This week’s Prime Minister’s Questions (PMQs) proves that racist and imperial ideals still run Britain on both sides of parliament. Labour Party prime minister Keir Starmer and Conservative Party leader Kemi Badenoch jostled for the position of who’s the most anti-Palestinian, upholding a double standard when it comes to refugee status, based on ethnicity.
Racist double standards at PMQs
Badenoch opened their exchange:
Mr Speaker, the Conservative government established the Ukraine family scheme. And in total, over 200,000 Ukrainians, mostly women, children and the elderly have found sanctuary in the UK from Putin’s war. However, a family of six from Gaza have applied to live in Britain using this scheme. And a judge has now ruled in their favour. This is not what the scheme was designed to do. This decision is completely wrong. It cannot be allowed to stand. Is the government planning to appeal on any points of law? And if so which ones?
In response, Starmer failed to point out that Badenoch is boldly championing a racist double standard. Apparently white Ukrainians facing Vladimir Putin’s war are worth more than Arab Palestinians facing Benjamin Netanyahu’s indiscriminate onslaught.
The Labour leader said at PMQs:
Mr Speaker let me be clear I do not agree with the decision, she’s right – it’s the wrong decision. She hasn’t quite done her homework because the decision… was taken under the last government, according to the legal framework of the last government. But Mr Speaker let me clear it should be parliament that makes the rules on immigration. It should be the government that makes the policy. That’s the principle. And the home secretary is already looking at the legal loophole that we need to close
So the issue for Starmer is which party is responsible for treating Ukrainians and Palestinians more equally in this case. As usual for Starmer, he has pledged the opposite to his actions – he vowed a “zero-tolerance approach to… racism” in 2023.

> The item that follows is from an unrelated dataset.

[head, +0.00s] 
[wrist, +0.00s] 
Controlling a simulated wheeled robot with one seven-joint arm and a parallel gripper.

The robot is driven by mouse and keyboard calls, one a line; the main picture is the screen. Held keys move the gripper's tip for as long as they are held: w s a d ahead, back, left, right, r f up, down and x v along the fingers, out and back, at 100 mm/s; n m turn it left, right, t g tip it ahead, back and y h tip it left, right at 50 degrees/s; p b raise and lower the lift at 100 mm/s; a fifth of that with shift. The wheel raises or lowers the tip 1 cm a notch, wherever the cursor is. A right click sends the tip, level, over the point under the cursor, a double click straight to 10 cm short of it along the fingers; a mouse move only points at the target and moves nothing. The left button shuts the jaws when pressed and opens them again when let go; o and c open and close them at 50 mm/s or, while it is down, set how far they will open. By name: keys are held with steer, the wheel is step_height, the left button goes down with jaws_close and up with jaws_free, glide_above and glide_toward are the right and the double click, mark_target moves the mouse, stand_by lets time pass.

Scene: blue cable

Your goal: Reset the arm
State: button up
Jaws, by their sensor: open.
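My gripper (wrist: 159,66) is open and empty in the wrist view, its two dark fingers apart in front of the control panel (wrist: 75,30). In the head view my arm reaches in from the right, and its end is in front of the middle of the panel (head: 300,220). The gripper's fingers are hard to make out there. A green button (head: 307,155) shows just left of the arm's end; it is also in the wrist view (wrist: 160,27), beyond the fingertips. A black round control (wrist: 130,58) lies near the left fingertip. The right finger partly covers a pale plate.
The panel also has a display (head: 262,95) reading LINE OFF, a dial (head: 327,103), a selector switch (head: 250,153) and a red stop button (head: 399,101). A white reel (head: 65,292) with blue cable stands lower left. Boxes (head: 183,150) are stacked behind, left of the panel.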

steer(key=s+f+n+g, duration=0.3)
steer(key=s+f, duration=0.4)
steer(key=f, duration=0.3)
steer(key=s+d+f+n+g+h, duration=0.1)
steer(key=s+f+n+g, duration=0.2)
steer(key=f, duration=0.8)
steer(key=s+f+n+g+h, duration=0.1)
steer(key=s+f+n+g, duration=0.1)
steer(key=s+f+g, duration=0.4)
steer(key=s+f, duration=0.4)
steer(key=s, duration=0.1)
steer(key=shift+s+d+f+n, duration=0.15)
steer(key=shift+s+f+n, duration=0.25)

The Palestinian family of six includes a mother, a father, and four children aged seven, eight, 17 and 18. Israel destroyed their home in an airstrike. And the father’s brother is actually a British citizen.
Vicious
At PMQs, Badenoch continued her vicious approach:
Mr Speaker he did not answer the question. If he plans to appeal, then the appeal may be unsuccessful and the law will need to be changed… we cannot be in a situation where we allow enormous numbers of people to exploit our laws in this way. There are millions of people all around the world in terrible situations, we cannot help them all and we certainly cannot bring them all here.
But apparently we can help over 200,000 of them if they are white. The 1951 UN convention on refugees states its an international obligation to provide asylum for refugees.
Badenoch herself wasn’t a refugee when her mother traveled to the UK to give birth to her, specifically to secure a British passport, then went back to Nigeria to raise her. The Conservative leader now wants to pull up the drawbridge behind her.
At PMQs and more broadly, both party leaders are out of step with the public on refugees. 84% of Britons agree with the statement that “people should be able to take refuge in other countries, to escape from war or persecution”.
The UK should work with other countries to establish fair quotas for refugees, while stopping exporting the weapons that fuel the destruction.